::: Input :::
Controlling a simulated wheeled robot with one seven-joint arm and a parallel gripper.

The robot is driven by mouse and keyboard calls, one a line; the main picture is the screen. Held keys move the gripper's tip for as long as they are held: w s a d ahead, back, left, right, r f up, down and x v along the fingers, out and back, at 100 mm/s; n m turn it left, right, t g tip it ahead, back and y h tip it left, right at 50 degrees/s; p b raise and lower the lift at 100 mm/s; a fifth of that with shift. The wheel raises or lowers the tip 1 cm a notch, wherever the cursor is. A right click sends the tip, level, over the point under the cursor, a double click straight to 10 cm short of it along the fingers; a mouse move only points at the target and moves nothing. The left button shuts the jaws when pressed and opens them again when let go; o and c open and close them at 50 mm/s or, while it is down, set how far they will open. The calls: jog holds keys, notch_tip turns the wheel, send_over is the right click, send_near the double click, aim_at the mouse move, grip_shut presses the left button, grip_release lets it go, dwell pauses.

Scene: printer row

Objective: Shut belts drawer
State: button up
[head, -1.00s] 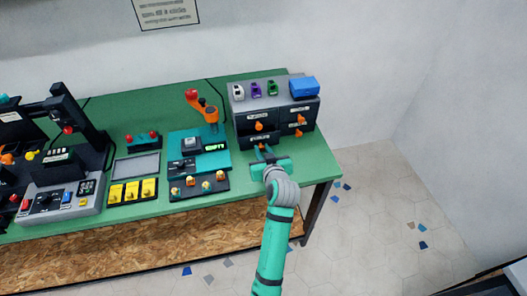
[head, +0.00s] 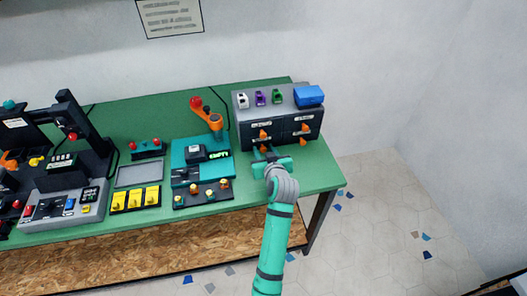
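The grey drawer unit (head: 284,133) stands at the right end of the green bench. It has two columns of drawers with orange handles. Its labels are too small to read, so I cannot tell which drawer is the belts one. The lower left drawer, with its orange handle (head: 265,149), looks about level with the others. My gripper (head: 263,155) is right in front of this drawer, at its handle. Touch and finger opening are too small to make out, and the gripper partly hides the drawer front.
Small coloured items and a blue box (head: 309,95) sit on top of the unit. The bench (head: 318,172) is bare right of my gripper.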

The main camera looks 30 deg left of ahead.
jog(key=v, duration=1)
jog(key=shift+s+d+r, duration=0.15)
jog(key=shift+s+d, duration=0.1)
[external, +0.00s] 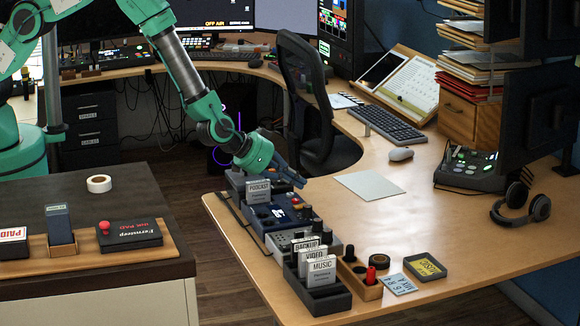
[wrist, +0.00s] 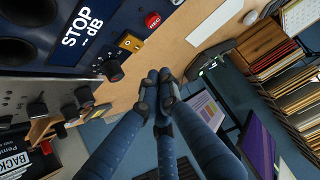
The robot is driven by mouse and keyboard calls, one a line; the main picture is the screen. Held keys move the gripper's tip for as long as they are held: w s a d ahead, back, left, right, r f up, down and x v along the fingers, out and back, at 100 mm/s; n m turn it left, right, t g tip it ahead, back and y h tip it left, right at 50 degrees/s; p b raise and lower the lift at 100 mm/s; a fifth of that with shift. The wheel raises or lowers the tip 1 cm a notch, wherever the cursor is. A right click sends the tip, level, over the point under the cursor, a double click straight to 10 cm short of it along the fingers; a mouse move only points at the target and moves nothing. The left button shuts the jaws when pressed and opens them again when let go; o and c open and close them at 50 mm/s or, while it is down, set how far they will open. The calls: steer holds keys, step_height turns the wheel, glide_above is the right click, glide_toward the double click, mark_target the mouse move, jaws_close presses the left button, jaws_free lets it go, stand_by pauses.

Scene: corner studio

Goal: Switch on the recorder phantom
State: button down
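The recorder (external: 279,214) is a dark blue box on the wooden desk, in front of the PODCAST holder. In the wrist view its panel (wrist: 100,12) fills the upper left. Its display (wrist: 80,35) reads "STOP -- dB". A small orange-yellow switch (wrist: 131,42), a red REC button (wrist: 153,20) and a black knob (wrist: 113,70) sit along its edge. The switch's label and position are too small to read. My gripper (wrist: 156,82) has its dark fingertips together, empty, close by the panel's edge. In the external view my gripper (external: 296,179) hovers just behind and above the recorder.
A grey mixer (external: 287,241) with knobs and a black holder of cards (external: 322,300) stand in front of the recorder. A PODCAST card (external: 258,192) stands beside it. A blank sheet (external: 369,186) lies to the right, with open desk around it. Headphones (external: 520,204) lie farther right.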

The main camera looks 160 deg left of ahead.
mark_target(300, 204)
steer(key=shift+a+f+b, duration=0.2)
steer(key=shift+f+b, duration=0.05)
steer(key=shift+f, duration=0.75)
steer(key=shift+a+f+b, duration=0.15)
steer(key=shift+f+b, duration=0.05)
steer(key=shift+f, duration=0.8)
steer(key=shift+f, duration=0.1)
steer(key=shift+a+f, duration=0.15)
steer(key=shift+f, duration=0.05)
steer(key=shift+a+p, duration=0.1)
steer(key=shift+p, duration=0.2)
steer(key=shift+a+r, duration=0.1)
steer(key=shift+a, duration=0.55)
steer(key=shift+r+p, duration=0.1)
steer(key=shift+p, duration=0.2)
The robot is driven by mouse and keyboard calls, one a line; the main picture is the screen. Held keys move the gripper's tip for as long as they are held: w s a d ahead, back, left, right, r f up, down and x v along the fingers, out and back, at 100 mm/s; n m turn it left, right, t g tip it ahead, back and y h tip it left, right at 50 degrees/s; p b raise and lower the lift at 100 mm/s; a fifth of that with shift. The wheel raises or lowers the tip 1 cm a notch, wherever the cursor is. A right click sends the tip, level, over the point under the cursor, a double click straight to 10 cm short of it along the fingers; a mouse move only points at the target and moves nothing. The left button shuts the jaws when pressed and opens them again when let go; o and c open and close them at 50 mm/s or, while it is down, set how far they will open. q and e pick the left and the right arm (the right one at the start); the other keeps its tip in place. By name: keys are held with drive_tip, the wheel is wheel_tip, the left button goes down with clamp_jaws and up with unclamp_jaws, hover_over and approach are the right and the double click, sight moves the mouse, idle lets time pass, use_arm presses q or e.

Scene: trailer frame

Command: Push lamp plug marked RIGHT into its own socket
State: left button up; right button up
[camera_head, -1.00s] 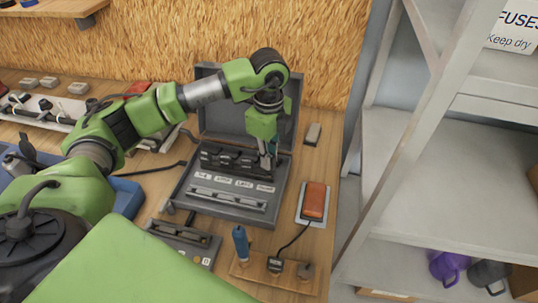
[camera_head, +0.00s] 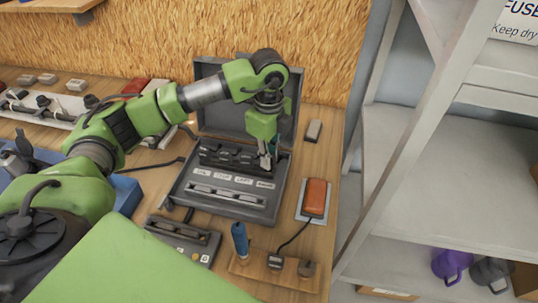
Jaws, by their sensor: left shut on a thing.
:::
Exercise instructions: Give every record again exactly, apart from the pictures, which stay out.

Worked solution:
Controlling a simulated wheeled robot with one seven-joint arm and a parallel gripper.

The robot is driven by mouse and keyboard calls, one a line; the main picture is the screen. Held keys move the gripper's tip for as long as they are held: w s a d ahead, back, left, right, r f up, down and x v along the fingers, out and back, at 100 mm/s; n m turn it left, right, t g tip it ahead, back and y h tip it left, right at 50 degrees/s; p b raise and lower the lift at 100 mm/s; a fifth of that with shift. The wheel raises or lowers the tip 1 cm a notch, wherever the cursor is. A right click sends the tip, level, over the point under the cursor, a double click straight to 10 cm short of it along the fingers; a mouse move only points at the target and moves nothing. The left button shuts the jaws when pressed and opens them again when let go; o and c open and close them at 50 mm/s or, while it is down, set how far they will open. The calls: jog holds keys, notch_tip turns the wheel, send_over is the right click, send_near the double click, aim_at the mouse move, grip_shut presses the left button, grip_release lets it go, dwell pauses.

Scene: printer row

Objective: Shut belts drawer
State: button up
[head, -1.00s] 
[head, +0.00s] 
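The grey drawer unit (head: 284,133) stands at the right end of the green bench. It has two columns of drawers with orange handles. Its labels are too small to read, so I cannot tell which drawer is the belts one. The lower left drawer, with its orange handle (head: 265,149), looks about level with the others. My gripper (head: 263,155) is right in front of this drawer, at its handle. Touch and finger opening are too small to make out, and the gripper partly hides the drawer front.
Small coloured items and a blue box (head: 309,95) sit on top of the unit. The bench (head: 318,172) is bare right of my gripper.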

The main camera looks 30 deg left of ahead.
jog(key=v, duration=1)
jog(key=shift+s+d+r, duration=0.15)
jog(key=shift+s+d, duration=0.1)
[external, +0.00s] 
[wrist, +0.00s] 
The robot is driven by mouse and keyboard calls, one a line; the main picture is the screen. Held keys move the gripper's tip for as long as they are held: w s a d ahead, back, left, right, r f up, down and x v along the fingers, out and back, at 100 mm/s; n m turn it left, right, t g tip it ahead, back and y h tip it left, right at 50 degrees/s; p b raise and lower the lift at 100 mm/s; a fifth of that with shift. The wheel raises or lowers the tip 1 cm a notch, wherever the cursor is. A right click sends the tip, level, over the point under the cursor, a double click straight to 10 cm short of it along the fingers; a mouse move only points at the target and moves nothing. The left button shuts the jaws when pressed and opens them again when let go; o and c open and close them at 50 mm/s or, while it is down, set how far they will open. The calls: steer holds keys, step_height turns the wheel, glide_above is the right click, glide_toward the double click, mark_target the mouse move, jaws_close presses the left button, jaws_free lets it go, stand_by pauses.

Scene: corner studio

Goal: Switch on the recorder phantom
State: button down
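The recorder (external: 279,214) is a dark blue box on the wooden desk, in front of the PODCAST holder. In the wrist view its panel (wrist: 100,12) fills the upper left. Its display (wrist: 80,35) reads "STOP -- dB". A small orange-yellow switch (wrist: 131,42), a red REC button (wrist: 153,20) and a black knob (wrist: 113,70) sit along its edge. The switch's label and position are too small to read. My gripper (wrist: 156,82) has its dark fingertips together, empty, close by the panel's edge. In the external view my gripper (external: 296,179) hovers just behind and above the recorder.
A grey mixer (external: 287,241) with knobs and a black holder of cards (external: 322,300) stand in front of the recorder. A PODCAST card (external: 258,192) stands beside it. A blank sheet (external: 369,186) lies to the right, with open desk around it. Headphones (external: 520,204) lie farther right.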

The main camera looks 160 deg left of ahead.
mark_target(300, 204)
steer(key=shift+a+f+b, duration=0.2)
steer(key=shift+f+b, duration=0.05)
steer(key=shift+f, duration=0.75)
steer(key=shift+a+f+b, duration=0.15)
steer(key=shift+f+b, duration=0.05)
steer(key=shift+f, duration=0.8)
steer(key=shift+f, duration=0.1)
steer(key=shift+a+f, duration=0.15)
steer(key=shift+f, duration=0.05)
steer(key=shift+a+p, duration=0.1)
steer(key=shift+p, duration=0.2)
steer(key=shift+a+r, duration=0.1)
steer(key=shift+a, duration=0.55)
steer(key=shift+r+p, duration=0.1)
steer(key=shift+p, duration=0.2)
The robot is driven by mouse and keyboard calls, one a line; the main picture is the screen. Held keys move the gripper's tip for as long as they are held: w s a d ahead, back, left, right, r f up, down and x v along the fingers, out and back, at 100 mm/s; n m turn it left, right, t g tip it ahead, back and y h tip it left, right at 50 degrees/s; p b raise and lower the lift at 100 mm/s; a fifth of that with shift. The wheel raises or lowers the tip 1 cm a notch, wherever the cursor is. A right click sends the tip, level, over the point under the cursor, a double click straight to 10 cm short of it along the fingers; a mouse move only points at the target and moves nothing. The left button shuts the jaws when pressed and opens them again when let go; o and c open and close them at 50 mm/s or, while it is down, set how far they will open. q and e pick the left and the right arm (the right one at the start); the other keeps its tip in place. By name: keys are held with drive_tip, the wheel is wheel_tip, the left button goes down with clamp_jaws and up with unclamp_jaws, hover_over and approach are the right and the double click, sight moves the mouse, idle lets time pass, use_arm presses q or e.

Scene: trailer frame

Command: Push lamp plug marked RIGHT into its own socket
State: left button up; right button up
[camera_head, -1.00s] 
[camera_head, +0.00s] 
Jaws, by their sensor: left shut on a thing.

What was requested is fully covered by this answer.